Select every line below containing the word "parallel".
## begin INFORMATION PROVIDED
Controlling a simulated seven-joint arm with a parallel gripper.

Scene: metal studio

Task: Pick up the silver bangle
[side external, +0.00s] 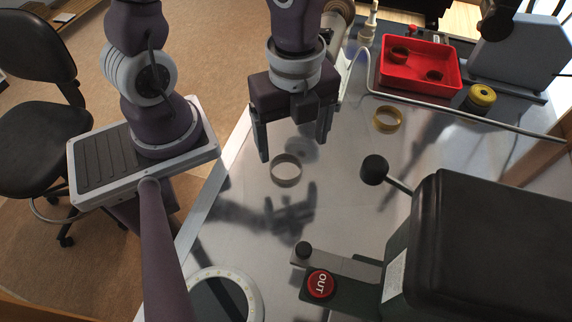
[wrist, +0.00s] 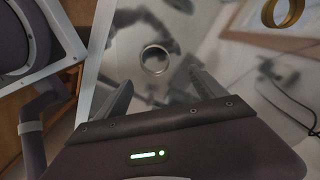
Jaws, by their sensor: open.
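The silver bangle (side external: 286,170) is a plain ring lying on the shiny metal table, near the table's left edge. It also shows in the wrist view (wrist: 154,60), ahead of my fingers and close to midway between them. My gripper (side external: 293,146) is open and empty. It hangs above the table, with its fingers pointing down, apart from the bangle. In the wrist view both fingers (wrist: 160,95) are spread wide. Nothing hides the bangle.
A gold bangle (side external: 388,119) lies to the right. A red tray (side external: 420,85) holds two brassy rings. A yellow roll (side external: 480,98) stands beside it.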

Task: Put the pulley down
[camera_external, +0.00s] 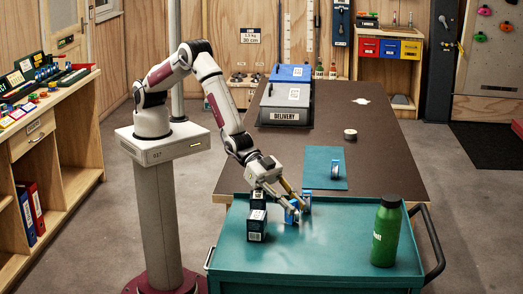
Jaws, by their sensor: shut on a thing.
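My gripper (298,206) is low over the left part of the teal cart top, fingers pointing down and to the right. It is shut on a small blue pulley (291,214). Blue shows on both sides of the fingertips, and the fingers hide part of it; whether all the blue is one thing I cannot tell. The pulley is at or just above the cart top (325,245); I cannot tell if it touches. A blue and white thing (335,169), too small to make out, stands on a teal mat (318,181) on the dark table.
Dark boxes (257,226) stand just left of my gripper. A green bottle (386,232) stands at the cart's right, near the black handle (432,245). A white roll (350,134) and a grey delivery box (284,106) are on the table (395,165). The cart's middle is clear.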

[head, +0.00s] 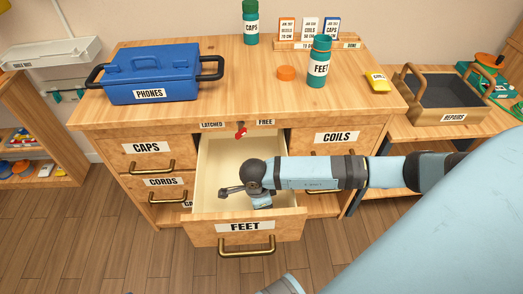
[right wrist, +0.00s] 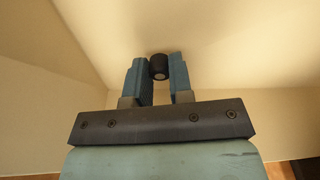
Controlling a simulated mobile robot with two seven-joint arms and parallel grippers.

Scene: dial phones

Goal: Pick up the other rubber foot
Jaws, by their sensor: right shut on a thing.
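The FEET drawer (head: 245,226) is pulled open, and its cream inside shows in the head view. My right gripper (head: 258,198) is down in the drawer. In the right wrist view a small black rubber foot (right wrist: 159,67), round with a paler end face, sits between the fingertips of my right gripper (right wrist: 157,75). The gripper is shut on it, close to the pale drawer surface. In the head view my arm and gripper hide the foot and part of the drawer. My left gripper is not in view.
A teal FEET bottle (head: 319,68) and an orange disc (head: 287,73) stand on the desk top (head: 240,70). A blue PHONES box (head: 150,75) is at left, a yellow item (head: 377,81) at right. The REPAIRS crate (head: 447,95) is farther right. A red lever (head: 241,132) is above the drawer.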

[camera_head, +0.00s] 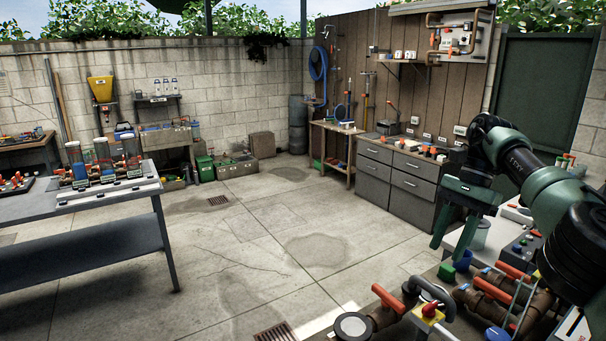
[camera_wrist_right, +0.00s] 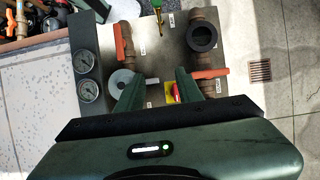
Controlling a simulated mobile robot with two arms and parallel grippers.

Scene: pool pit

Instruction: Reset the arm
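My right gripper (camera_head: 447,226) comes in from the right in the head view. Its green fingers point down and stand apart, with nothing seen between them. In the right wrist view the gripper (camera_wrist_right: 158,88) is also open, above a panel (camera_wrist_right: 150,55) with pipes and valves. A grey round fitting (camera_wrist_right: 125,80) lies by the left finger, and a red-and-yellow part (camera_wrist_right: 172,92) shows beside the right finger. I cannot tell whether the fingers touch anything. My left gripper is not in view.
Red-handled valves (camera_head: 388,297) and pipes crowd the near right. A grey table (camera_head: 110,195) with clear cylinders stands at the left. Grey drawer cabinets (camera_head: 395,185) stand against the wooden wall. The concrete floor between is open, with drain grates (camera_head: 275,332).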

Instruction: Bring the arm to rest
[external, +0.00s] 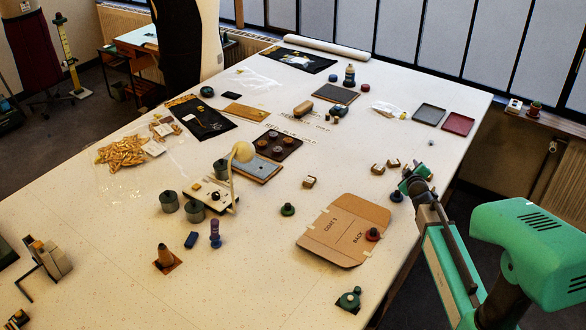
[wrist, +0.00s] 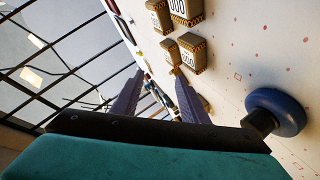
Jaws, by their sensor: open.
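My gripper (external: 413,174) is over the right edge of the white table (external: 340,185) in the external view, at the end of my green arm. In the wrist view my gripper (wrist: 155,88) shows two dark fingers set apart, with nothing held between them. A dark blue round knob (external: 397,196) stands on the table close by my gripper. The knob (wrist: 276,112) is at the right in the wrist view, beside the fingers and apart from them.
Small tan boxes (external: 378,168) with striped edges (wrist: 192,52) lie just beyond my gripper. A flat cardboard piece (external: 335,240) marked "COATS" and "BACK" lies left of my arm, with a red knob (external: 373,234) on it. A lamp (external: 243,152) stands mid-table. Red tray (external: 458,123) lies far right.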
## end INFORMATION PROVIDED
## [SOLUTION BELOW]
Controlling a simulated seven-joint arm with a parallel gripper.
Controlling a simulated mobile robot with two seven-joint arms and parallel grippers.
Controlling a simulated mobile robot with two arms and parallel grippers.

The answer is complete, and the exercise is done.